لَّقَدْ كَانَ لَكُمْ فِي رَسُولِ اللَّهِ أُسْوَةٌ حَسَنَةٌ لِّمَن كَانَ يَرْجُو اللَّهَ وَالْيَوْمَ الْآخِرَ وَذَكَرَ اللَّهَ كَثِيرًا
“Sesungguhnya telah ada pada (diri) Rasulullah itu suri teladan yang baik bagimu (yaitu) bagi orang yang mengharap (rahmat) Allah dan (kedatangan) hari kiamat dan dia banyak menyebut Allah.” (QS. Al Ahzab, 33: 21)
Hadirin rahimakumullah…
Allah Ta’ala telah memberikan arahan kepada mereka yang mengharap rahmat-Nya; hamba-hamba yang mengharap keselamatan dan kehidupan yang hakikiki di akhirat; yang banyak mengingat-Nya; agar mengambil suri tauladan yang baik bagi mereka dari Rasulullah shallallahu ‘alaihi wa sallam.
Diantara hal yang harus kita teladani dari Rasulullah shallallahu ‘alaihi wa sallam adalah akhlaknya yang agung. Bukankah Allah ta’ala berfirman,
وَإِنَّكَ لَعَلَىٰ خُلُقٍ عَظِيمٍ
“Dan sesungguhnya kamu (Muhammad) benar-benar berbudi pekerti yang agung.” (QS. Al-Qalam, 68: 4).
Ayat ini menegaskan bahwa Rasulullah shallallahu ‘alaihi wa sallam benar-benar memiliki akhlak yang agung, yaitu berakhlak dengan nilai-nilai Al-Qur’an secara sempurna (Tafsir Al-Mukhtashar, Markaz Tafsir Riyadh).

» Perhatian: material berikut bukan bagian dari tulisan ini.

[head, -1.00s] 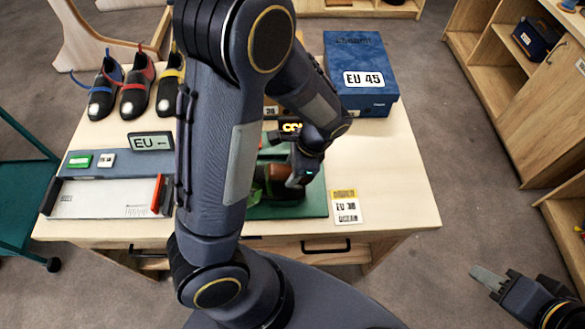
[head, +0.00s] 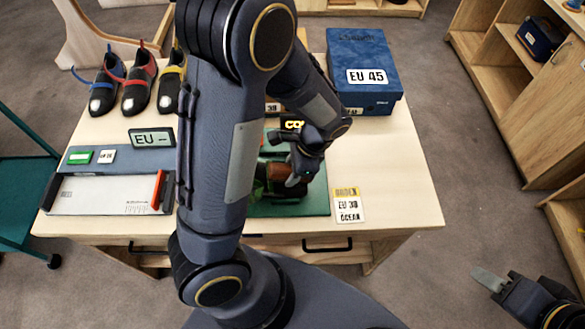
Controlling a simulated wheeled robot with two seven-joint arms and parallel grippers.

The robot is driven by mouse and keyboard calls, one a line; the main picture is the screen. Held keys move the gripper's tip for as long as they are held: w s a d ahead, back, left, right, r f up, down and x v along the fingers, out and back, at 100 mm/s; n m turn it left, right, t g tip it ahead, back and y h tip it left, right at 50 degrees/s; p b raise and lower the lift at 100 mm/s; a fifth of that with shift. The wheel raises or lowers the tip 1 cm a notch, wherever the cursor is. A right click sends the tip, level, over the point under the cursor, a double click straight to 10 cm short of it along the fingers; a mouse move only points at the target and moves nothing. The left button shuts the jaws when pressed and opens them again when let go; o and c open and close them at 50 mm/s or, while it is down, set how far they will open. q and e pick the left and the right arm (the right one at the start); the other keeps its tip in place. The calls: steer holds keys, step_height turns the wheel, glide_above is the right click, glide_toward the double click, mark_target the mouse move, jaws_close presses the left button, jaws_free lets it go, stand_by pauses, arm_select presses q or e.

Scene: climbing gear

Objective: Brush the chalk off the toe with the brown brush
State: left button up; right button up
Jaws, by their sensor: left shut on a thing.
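My left gripper (head: 298,178) is over the green mat (head: 318,198) on the table, low and pointing down. It is shut on a thing that my arm mostly hides. A brown piece (head: 274,172) shows right beside its fingers; it may be the brown brush, but I cannot tell for sure. Something dark lies on the mat below it, too covered to make out. Three black climbing shoes with pale toes stand at the back left: one with blue straps (head: 106,84), one red (head: 138,84), one yellow (head: 170,84). My right gripper (head: 488,279) is off the table at the lower right, empty.
A blue EU 45 box (head: 362,72) stands at the back right. A white measuring board (head: 100,196) and an EU sign (head: 152,138) are at the left. An EU 38 card (head: 348,205) lies beside the mat. The table's right side is clear.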

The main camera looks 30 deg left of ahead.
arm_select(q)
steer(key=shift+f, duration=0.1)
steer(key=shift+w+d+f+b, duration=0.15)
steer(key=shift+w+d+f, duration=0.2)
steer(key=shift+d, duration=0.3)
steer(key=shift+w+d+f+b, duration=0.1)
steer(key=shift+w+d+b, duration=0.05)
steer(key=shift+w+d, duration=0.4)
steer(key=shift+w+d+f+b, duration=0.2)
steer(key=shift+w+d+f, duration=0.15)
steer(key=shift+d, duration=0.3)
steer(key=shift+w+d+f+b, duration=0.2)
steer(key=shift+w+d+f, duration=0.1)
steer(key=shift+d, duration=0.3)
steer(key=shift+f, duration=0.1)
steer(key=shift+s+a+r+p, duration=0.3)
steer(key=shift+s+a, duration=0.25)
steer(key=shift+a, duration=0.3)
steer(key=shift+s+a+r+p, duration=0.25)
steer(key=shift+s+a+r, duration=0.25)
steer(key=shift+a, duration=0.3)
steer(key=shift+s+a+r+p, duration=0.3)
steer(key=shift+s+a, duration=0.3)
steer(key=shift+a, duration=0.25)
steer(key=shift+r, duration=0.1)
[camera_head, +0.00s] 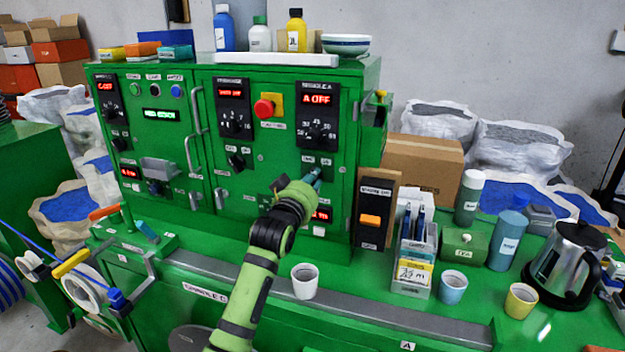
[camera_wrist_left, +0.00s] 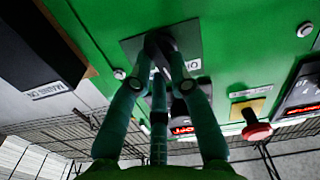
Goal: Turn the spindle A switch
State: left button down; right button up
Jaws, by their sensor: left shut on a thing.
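The green control cabinet (camera_head: 240,90) stands on the bench. Its right column has a display (camera_head: 316,99) reading "A OFF" in red and a numbered dial (camera_head: 316,135) below it. My left gripper (camera_head: 315,178) reaches up to the panel below that dial and hides the switch there in the head view. In the left wrist view my left gripper (camera_wrist_left: 163,45) has its fingertips closed together on a small dark switch at a dark plate (camera_wrist_left: 187,36) marked "O". The fingers cover most of the switch, so its angle cannot be told. My right gripper is not in view.
A red emergency button (camera_head: 264,108) is left of the dial; it also shows in the left wrist view (camera_wrist_left: 256,131). A white cup (camera_head: 304,281) stands near my forearm. A dark box with an orange switch (camera_head: 371,221) stands to the right. A kettle (camera_head: 565,262) is farther right.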

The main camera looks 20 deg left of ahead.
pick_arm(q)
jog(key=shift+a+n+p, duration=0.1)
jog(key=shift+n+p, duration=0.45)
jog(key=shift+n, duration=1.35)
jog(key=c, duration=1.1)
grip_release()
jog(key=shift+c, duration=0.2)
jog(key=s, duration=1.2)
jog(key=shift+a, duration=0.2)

Diriwayatkan dalam Kitab Al-Adabul Mufrad bahwa beberapa orang lelaki mendatangi ‘Aisyah radhiyallahu ‘anha, dan bertanya,
يَا أُمَّ الْمُؤْمِنِينَ ، مَا كَانَ خُلُقُ رَسُولِ اللَّهِ صَلَّى اللَّهُ عَلَيْهِ وَسَلَّمَ ؟
“Wahai Ummul Mu’minin, bagaimanakah akhlak Rasulullah shallallahu ‘alaihi wa sallam?”
‘Aisyah radhiyallahu ‘anha menjawab,
كَانَ خُلُقُهُ الْقُرْآنَ ، تَقْرَءُونَ سُورَةَ الْمُؤْمِنِينَ
“Akhlak beliau adalah Al-Qur’an, apakah kamu membaca surah Al-Mu’minun?”
Kata ‘Aisyah radhiyallahu ‘anha selanjutnya,
اقْرَأْ : قَدْ أَفْلَحَ الْمُؤْمِنُونَ
“Bacalah: Qad aflahal mu’minun.”
Maka mereka membaca: “Qad aflahal mu’minun” sampai ke ayat “li furujihim hafidzun.” Berkatalah ‘Aisyah radhiyallahu ‘anha,
هَكَذَا كَانَ خُلُقُ رَسُولِ اللَّهِ صَلَّى اللَّهُ عَلَيْهِ وَسَلَّمَ
“Inilah akhlak Rasulullah shallallahu ‘alaihi wa sallam.” (HR. Bukhari dalam Al-Adabul Mufrad)
Dari keterangan tersebut kita mengetahui, diantara akhlak Rasulullah shallallahu ‘alaihi wa salam adalah apa yang termaktub dalam Al-Qur’an surah Al-Mu’minun ayat 1 – 5,
قَدْ أَفْلَحَ الْمُؤْمِنُونَ الَّذِينَ هُمْ فِي صَلَاتِهِمْ خَاشِعُونَ وَالَّذِينَ هُمْ عَنِ اللَّغْوِ مُعْرِضُونَ وَالَّذِينَ هُمْ لِلزَّكَاةِ فَاعِلُونَ وَالَّذِينَ هُمْ لِفُرُوجِهِمْ حَافِظُونَ
“Sungguh beruntung orang-orang yang beriman, (yaitu) orang yang khusyu’ dalam shalatnya, dan orang yang menjauhkan diri dari (perbuatan dan perkataan) yang tidak berguna, dan orang yang menunaikan zakat, dan orang yang memelihara kemaluannya.”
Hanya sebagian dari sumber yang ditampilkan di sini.